Exactly the lines from the line with "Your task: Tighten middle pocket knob" to the line with "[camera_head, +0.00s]" should be extracted, both included, with no other lines.

____________

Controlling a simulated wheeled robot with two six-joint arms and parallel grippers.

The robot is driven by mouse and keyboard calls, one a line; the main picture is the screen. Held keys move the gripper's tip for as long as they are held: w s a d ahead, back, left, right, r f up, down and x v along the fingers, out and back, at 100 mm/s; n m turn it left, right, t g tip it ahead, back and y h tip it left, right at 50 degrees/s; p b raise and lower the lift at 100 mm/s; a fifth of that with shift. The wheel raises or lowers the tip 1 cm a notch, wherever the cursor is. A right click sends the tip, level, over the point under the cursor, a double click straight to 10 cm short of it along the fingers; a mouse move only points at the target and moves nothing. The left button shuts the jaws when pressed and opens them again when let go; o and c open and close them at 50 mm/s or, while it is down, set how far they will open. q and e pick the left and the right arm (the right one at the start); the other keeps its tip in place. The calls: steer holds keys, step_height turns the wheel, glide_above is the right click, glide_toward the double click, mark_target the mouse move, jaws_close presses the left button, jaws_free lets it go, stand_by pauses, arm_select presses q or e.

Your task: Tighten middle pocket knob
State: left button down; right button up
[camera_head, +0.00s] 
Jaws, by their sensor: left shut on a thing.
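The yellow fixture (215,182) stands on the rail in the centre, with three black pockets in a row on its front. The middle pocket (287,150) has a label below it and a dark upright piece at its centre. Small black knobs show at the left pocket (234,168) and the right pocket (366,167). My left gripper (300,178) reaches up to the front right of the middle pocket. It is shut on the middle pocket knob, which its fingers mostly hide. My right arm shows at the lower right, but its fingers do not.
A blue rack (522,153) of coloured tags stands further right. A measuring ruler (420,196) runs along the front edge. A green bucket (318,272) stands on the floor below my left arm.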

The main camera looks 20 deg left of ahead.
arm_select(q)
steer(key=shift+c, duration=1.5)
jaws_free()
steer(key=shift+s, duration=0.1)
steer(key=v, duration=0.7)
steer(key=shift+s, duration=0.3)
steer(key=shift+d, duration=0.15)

____________

**RESULT FOR THIS EXERCISE**
Your task: Tighten middle pocket knob
State: left button down; right button up
[camera_head, +0.00s] 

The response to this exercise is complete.